─── Data block

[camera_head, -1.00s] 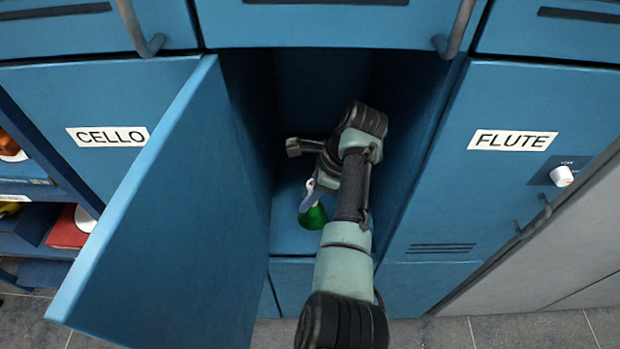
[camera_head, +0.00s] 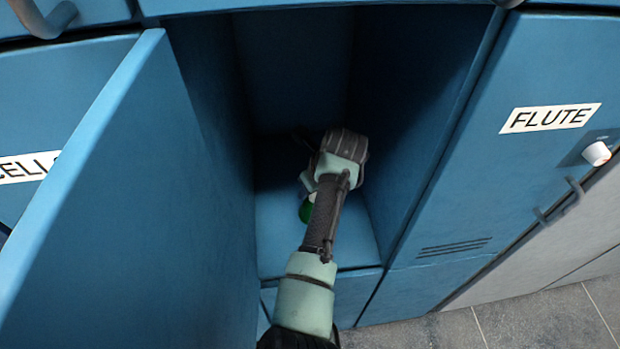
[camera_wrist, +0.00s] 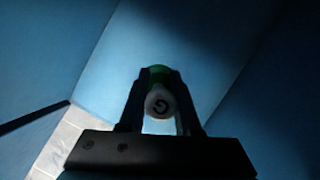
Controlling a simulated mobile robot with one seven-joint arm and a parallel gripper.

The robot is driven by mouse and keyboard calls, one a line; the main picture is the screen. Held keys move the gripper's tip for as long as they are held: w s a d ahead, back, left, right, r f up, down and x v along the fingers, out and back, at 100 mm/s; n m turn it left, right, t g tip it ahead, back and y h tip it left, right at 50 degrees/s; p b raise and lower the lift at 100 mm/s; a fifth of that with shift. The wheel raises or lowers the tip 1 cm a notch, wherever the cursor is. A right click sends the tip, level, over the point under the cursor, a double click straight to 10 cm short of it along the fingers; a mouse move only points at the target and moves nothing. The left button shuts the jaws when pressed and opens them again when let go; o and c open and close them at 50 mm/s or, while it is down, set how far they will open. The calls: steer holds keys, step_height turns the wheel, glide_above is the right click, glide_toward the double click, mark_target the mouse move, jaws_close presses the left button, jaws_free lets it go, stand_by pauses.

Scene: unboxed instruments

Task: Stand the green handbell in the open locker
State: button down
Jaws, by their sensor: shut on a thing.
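The green handbell (camera_head: 305,210) is inside the open locker (camera_head: 268,245), low over or on its floor; I cannot tell whether it touches. My arm hides most of it in the head view. In the wrist view my gripper (camera_wrist: 160,85) is shut on the handbell, whose pale handle end (camera_wrist: 158,102) with a dark mark shows between the two fingers. A bit of the green bell (camera_wrist: 158,72) shows beyond it. The locker door (camera_head: 130,200) stands open on the left.
The locker's right wall (camera_head: 415,130) is close to my arm. The closed FLUTE locker (camera_head: 540,80) with a white knob (camera_head: 596,153) is on the right. Grey floor tiles (camera_head: 520,315) lie in front.

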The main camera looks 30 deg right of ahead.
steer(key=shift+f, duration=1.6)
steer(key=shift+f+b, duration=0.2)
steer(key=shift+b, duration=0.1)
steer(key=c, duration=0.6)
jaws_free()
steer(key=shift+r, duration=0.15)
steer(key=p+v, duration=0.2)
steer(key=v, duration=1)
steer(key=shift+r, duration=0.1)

──────

## Your instructions
Write out exactly the lines from the line holding "Scene: unboxed instruments" through the last line of the data, and nothing besides those lines.

## Result of this task
Scene: unboxed instruments

Task: Stand the green handbell in the open locker
State: button down
Jaws, by their sensor: shut on a thing.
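The green handbell (camera_head: 305,210) is inside the open locker (camera_head: 268,245), low over or on its floor; I cannot tell whether it touches. My arm hides most of it in the head view. In the wrist view my gripper (camera_wrist: 160,85) is shut on the handbell, whose pale handle end (camera_wrist: 158,102) with a dark mark shows between the two fingers. A bit of the green bell (camera_wrist: 158,72) shows beyond it. The locker door (camera_head: 130,200) stands open on the left.
The locker's right wall (camera_head: 415,130) is close to my arm. The closed FLUTE locker (camera_head: 540,80) with a white knob (camera_head: 596,153) is on the right. Grey floor tiles (camera_head: 520,315) lie in front.

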The main camera looks 30 deg right of ahead.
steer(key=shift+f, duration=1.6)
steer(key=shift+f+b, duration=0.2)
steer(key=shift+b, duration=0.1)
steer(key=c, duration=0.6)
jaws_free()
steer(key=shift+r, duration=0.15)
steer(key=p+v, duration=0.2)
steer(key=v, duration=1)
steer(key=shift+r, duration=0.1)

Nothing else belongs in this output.